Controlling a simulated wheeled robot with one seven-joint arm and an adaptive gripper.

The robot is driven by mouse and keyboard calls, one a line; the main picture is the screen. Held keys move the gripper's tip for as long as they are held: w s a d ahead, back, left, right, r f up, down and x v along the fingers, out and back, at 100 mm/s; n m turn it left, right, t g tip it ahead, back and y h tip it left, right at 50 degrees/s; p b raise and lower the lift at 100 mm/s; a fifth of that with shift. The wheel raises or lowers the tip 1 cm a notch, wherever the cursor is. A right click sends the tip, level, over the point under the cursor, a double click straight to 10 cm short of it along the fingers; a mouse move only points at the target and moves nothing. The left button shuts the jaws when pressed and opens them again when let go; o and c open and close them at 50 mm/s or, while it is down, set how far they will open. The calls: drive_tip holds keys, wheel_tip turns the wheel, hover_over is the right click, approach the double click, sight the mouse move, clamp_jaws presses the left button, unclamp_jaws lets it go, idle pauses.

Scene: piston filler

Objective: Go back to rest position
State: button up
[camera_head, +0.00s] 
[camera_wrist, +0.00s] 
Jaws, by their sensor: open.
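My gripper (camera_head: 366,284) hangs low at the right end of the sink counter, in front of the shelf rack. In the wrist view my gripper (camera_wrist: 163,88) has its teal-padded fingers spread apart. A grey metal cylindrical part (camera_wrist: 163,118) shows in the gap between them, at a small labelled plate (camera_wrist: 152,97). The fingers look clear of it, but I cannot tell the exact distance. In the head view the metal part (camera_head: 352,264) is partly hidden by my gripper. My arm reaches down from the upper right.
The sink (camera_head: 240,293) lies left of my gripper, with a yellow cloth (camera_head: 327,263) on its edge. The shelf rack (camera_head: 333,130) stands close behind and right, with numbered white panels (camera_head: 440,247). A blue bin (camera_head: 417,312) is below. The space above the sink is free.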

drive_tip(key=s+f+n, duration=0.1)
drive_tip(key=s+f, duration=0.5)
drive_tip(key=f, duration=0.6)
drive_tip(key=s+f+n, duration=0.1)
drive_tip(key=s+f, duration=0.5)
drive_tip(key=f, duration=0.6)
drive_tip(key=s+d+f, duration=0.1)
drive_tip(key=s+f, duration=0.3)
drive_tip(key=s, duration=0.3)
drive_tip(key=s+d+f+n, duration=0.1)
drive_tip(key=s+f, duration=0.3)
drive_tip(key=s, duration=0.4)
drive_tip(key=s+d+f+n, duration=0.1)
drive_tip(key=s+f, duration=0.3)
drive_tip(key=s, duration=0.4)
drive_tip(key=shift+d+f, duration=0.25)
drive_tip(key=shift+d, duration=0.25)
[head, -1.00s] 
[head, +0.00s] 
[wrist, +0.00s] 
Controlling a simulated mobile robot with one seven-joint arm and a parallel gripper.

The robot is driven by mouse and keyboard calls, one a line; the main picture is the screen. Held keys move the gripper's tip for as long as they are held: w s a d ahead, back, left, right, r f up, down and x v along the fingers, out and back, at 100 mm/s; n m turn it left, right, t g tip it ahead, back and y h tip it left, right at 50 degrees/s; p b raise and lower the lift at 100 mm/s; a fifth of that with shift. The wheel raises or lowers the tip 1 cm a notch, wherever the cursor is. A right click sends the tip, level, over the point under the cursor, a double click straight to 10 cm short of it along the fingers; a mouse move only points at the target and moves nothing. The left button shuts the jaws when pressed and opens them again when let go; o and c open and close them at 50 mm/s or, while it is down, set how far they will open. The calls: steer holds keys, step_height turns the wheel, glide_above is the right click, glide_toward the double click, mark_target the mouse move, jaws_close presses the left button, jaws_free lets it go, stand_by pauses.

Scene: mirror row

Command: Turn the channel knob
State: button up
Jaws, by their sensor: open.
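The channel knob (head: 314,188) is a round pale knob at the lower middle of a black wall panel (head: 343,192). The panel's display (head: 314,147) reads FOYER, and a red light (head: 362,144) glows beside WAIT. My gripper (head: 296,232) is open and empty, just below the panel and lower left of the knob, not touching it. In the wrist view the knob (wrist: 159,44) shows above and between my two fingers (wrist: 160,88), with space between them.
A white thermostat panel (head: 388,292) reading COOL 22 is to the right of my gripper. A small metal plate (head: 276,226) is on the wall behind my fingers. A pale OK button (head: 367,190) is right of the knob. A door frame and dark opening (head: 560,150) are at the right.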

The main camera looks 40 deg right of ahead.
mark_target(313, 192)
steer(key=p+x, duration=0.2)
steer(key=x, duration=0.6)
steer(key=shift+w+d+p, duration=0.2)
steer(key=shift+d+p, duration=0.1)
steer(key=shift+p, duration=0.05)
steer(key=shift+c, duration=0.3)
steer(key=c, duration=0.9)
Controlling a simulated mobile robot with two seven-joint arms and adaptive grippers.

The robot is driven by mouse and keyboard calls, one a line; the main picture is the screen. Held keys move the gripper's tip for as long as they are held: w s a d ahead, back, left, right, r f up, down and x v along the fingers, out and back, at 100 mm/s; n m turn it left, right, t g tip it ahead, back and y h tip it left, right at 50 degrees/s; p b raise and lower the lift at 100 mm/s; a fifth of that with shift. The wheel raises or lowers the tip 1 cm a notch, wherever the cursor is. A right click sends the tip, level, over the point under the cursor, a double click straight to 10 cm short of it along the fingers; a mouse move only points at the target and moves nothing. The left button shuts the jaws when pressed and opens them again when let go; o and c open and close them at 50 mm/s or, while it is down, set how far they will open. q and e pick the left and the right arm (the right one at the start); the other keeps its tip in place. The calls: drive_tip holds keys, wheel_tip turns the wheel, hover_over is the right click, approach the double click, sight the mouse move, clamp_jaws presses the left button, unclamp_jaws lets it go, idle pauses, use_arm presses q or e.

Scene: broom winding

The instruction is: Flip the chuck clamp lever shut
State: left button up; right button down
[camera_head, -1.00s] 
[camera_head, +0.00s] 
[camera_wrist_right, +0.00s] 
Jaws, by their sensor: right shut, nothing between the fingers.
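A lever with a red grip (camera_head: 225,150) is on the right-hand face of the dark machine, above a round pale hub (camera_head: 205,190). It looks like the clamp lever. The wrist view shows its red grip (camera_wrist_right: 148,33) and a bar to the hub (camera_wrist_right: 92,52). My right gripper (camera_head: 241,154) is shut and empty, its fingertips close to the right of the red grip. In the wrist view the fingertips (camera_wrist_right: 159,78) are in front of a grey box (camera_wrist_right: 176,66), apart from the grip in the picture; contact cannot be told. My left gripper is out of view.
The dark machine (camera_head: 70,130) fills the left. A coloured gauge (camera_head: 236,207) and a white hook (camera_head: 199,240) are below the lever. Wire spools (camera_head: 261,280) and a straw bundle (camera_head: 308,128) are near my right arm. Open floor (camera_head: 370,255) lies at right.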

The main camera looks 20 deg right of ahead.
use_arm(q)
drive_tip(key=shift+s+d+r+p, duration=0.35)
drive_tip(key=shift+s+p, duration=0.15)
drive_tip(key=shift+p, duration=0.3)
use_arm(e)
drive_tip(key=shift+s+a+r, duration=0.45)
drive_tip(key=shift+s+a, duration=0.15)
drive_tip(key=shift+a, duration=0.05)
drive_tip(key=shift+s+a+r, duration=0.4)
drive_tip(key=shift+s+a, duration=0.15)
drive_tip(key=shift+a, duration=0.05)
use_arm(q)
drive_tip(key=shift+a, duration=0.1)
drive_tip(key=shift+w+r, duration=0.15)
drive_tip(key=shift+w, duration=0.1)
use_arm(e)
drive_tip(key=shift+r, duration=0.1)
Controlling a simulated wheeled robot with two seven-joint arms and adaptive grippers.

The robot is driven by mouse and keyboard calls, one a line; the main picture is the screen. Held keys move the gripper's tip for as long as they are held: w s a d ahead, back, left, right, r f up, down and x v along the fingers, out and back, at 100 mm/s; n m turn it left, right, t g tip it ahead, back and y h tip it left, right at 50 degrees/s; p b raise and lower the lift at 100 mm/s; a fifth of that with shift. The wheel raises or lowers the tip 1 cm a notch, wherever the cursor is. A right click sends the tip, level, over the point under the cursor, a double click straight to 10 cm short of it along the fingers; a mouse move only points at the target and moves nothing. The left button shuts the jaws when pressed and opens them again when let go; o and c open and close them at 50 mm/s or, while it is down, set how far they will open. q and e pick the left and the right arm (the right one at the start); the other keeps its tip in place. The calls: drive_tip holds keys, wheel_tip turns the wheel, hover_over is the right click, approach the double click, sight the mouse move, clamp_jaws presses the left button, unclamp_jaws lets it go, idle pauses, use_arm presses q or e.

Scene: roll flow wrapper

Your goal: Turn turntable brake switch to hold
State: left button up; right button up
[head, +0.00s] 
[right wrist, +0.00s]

PROBLEM DESCRIPTION: Among the lines above, find the one with "[head, -1.00s]" and the one with "Controlling a simulated mobile robot with one". Quote both and everything between them, exactly.

FINISHED ANSWER:
[head, -1.00s] 
[head, +0.00s] 
[wrist, +0.00s] 
Controlling a simulated mobile robot with one seven-joint arm and a parallel gripper.

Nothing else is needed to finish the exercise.